My Sweetie, the official scorer, is an avid gardener. Somehow Weisenheimer, though, got put in charge of the tomatoes every year. I suspect that this is due, at least in part, to my successful use of home-made spaghetti sauce as a tool of wooing and seduction from the earliest days of our courtship right up to the present.
Seattle does not have as good a climate for growing tomatoes as does Lake Wobegon. Our usual weather is a drib-drab gray and rainy all through June, often well into July, and then for the rest of the summer if it gets above 75 degrees many Seattle natives run screaming for Antarctica or somewhere even cooler. Two years ago our meager crop of Sauceys was still hard and green well into October. Sweetie and I had to go out into the tomato patch with hair dryers and Klieg lights, trying to coax just the slightest touch of orange out of the fruit before we picked it, brought it in, and hoped the tomatoes got to sauce-making ripeness before they got to compost-making rottenness.
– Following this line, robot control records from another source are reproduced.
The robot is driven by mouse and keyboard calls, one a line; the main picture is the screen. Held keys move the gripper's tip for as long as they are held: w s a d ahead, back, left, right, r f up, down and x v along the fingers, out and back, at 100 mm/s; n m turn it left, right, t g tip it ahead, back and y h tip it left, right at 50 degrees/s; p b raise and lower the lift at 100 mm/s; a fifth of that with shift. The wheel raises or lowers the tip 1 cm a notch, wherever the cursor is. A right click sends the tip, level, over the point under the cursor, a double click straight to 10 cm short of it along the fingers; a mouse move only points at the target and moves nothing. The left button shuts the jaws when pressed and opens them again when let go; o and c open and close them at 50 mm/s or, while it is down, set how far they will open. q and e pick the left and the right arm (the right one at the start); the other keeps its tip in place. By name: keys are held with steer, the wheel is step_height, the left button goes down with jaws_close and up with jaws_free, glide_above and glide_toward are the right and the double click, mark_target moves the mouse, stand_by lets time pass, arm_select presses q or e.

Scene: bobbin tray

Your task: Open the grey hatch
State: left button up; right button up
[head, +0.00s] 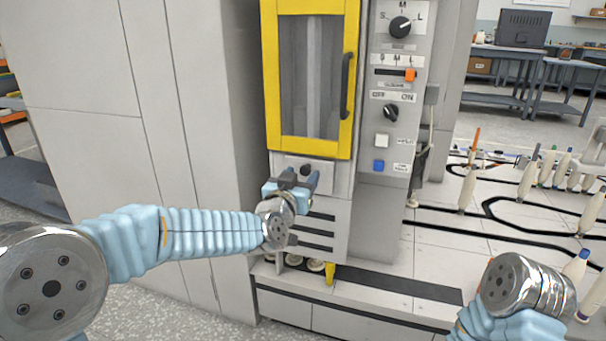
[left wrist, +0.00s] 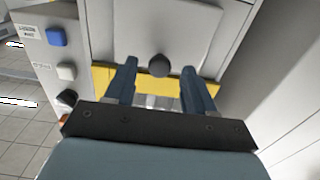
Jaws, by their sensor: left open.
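The grey hatch (head: 342,178) is a small panel below the yellow-framed door, and it looks closed. It fills the upper middle of the left wrist view (left wrist: 155,30). A dark round knob (head: 305,171) sticks out of it; the knob also shows in the left wrist view (left wrist: 159,66). My left gripper (head: 291,182) is open in front of the hatch. In the left wrist view its two blue fingers (left wrist: 159,72) appear on either side of the knob, with gaps; I cannot tell the depth between them. My right gripper is not in view, only part of my right arm.
The yellow-framed door (head: 352,75) with a dark handle is above the hatch. A control panel (head: 398,60) with dials, an orange slider and buttons is to its right. Several pale bobbins (head: 468,188) stand on the tracked floor at right. Grey cabinets (head: 75,110) stand at left.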

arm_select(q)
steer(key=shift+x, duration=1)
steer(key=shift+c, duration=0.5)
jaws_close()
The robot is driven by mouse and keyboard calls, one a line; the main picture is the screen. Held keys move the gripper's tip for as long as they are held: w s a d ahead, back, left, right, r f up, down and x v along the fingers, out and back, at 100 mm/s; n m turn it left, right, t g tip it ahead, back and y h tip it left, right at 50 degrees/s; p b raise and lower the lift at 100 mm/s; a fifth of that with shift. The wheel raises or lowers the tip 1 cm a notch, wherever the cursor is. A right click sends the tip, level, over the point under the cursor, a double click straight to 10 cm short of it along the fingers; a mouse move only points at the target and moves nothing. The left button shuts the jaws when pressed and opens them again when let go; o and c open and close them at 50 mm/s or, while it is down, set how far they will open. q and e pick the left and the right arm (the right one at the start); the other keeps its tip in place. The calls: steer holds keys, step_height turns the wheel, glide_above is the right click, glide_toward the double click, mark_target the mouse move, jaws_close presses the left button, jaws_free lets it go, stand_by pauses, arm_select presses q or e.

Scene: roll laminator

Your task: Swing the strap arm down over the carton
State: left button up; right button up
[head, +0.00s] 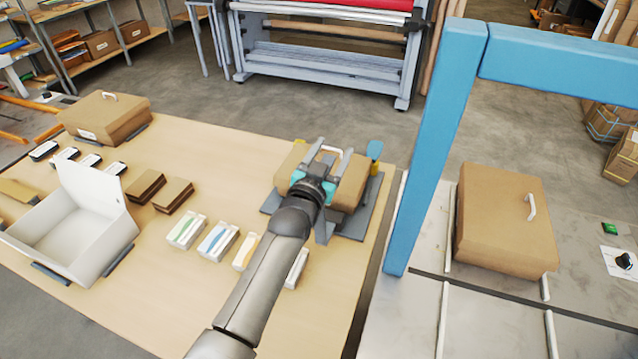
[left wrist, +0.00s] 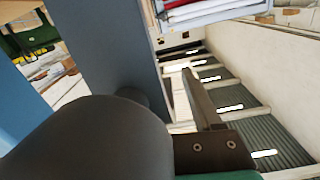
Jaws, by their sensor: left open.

Lake Wobegon, on the other hand, is perfect for tomatoes. I realized this some years ago when reading Garrison Keillor's great book Lake Wobegon Summer 1956. In it, Keillor wrote of visiting his Aunt Eva's farm, picking tomatoes fresh off the vine, and biting in and sucking up the warm juice. I remember thinking that we never got warm juice out of our tomatoes unless we brought them inside and zapped them in the microwave for a couple of hours.
This year I've finally caught up with Garrison Keillor. Since June our rare rain has come mainly when we've been at an outdoor theater production. Late spring was warm and, with the aid of some fancy new single-plant mini-greenhouses, the plants got off to an excellent start. They got as big as me (well, as tall, anyway, as evidenced by the photo above), set fruit early, and even started ripening. I returned from a business trip yesterday on a day of Seattle-record 103-degree heat. During my walk around the garden I picked a handful of ripe tomatoes, bit into them, and sucked up the warm juice. Ahhhh.
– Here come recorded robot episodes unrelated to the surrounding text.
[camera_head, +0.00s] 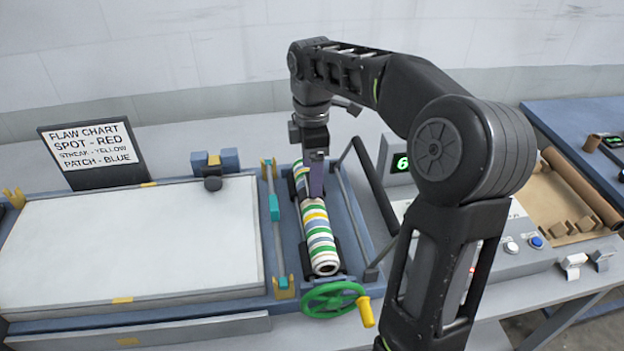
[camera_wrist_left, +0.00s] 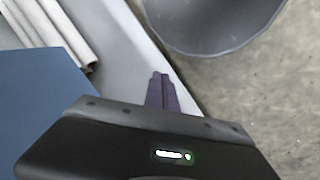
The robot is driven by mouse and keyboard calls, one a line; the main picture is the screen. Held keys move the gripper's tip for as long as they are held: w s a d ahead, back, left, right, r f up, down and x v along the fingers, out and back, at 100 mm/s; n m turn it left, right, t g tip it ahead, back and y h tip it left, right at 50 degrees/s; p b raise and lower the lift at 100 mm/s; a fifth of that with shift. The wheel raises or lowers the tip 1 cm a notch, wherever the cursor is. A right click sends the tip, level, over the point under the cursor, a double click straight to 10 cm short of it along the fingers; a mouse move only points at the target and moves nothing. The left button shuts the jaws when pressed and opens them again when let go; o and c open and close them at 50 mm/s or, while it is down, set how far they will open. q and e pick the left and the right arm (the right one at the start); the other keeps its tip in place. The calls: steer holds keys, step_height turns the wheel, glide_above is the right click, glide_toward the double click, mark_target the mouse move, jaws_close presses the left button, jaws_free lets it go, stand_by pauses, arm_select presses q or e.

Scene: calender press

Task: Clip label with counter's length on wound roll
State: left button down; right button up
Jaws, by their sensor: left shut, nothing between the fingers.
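A wound roll (camera_head: 320,243) with green, white, yellow and blue stripes lies in the blue press frame in the head view. My right gripper (camera_head: 316,190) points down over the roll's far part and hides some of it; whether its fingers are apart or touch the roll I cannot tell. A counter display (camera_head: 401,163) shows a green 6; my right arm hides the rest. Two small white clip-like pieces, one (camera_head: 573,264) beside the other (camera_head: 602,258), sit at the right table edge; I see no writing on them. My left gripper (camera_wrist_left: 160,78) is shut and empty in the left wrist view.
A flaw chart sign (camera_head: 92,152) stands behind the white flat bed (camera_head: 130,245). A green handwheel (camera_head: 333,298) sticks out in front of the roll. Below my left gripper are a grey round container (camera_wrist_left: 212,30) and bare floor.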

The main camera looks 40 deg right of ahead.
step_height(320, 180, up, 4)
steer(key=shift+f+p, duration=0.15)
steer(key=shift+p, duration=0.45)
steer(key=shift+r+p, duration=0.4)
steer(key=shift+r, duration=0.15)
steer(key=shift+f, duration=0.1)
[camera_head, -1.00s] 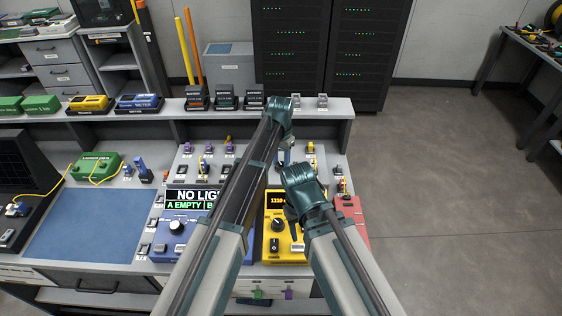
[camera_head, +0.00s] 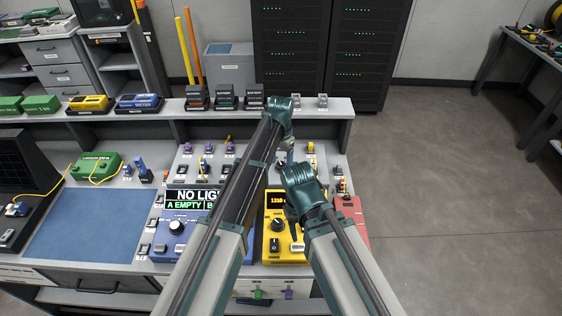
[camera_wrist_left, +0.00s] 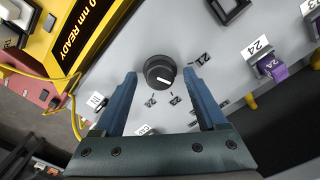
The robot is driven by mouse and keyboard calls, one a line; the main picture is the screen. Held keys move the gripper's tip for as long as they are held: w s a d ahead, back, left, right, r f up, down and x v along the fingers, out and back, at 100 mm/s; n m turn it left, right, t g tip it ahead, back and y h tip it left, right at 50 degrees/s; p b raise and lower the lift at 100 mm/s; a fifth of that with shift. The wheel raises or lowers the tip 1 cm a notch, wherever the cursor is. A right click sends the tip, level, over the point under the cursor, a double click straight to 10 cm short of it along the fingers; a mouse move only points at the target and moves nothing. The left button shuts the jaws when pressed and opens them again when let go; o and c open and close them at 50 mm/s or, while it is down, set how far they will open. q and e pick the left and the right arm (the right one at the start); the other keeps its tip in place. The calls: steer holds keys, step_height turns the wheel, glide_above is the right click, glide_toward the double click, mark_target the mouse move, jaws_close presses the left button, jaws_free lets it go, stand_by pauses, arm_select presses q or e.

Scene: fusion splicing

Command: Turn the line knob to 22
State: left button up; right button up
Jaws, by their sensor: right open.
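The line knob (camera_wrist_left: 160,72) is black and round with a white pointer mark, on a grey panel in the left wrist view. Its pointer faces the lower right of that picture. Small number labels surround it; most are too small or tilted to read surely. My left gripper (camera_wrist_left: 161,78) is open, one blue finger on each side of the knob, with a visible gap on both sides. In the head view my left gripper (camera_head: 287,152) is over the back right of the bench; the knob is hidden there. My right gripper (camera_head: 291,214) is open and low over the yellow device.
The yellow device (camera_head: 276,247) has its own dial and a lit display. A blue device (camera_head: 170,243) shows "NO LIGHT" in part. In the left wrist view a purple connector (camera_wrist_left: 272,68) sits beside a "24" label, and a yellow cable (camera_wrist_left: 72,92) runs at left.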

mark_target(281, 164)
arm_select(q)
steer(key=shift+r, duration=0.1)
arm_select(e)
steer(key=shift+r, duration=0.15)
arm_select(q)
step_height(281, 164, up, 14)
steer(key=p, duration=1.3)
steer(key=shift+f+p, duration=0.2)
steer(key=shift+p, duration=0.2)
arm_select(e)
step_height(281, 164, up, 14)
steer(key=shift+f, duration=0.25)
I'm pretty sure I've never had a ripe tomato from my own garden until September. We've got a bumper crop going and, barring any weather catastrophes or living pests, there should be enough to create gallons and gallons of my delicious sketty sauce, good for seduction several times a day all through until next summer.
So, if there's light blogging here from September through next June, that's why.
And to Keillor's people: when you stumble across this, please pass the URL along to the editors of the New Yorker.
1 comment:
Oh I envy you. I was just thinking yesterday that I SHOULD have planted tomatoes this year. It was my delight in Cleveland. I had several beefsteak, big boy and Roma plants as well as fresh basil. I lived for it.
There is NOTHING and I mean NOTHING like a tomato fresh off the vine.
I live vicariously through your taste buds.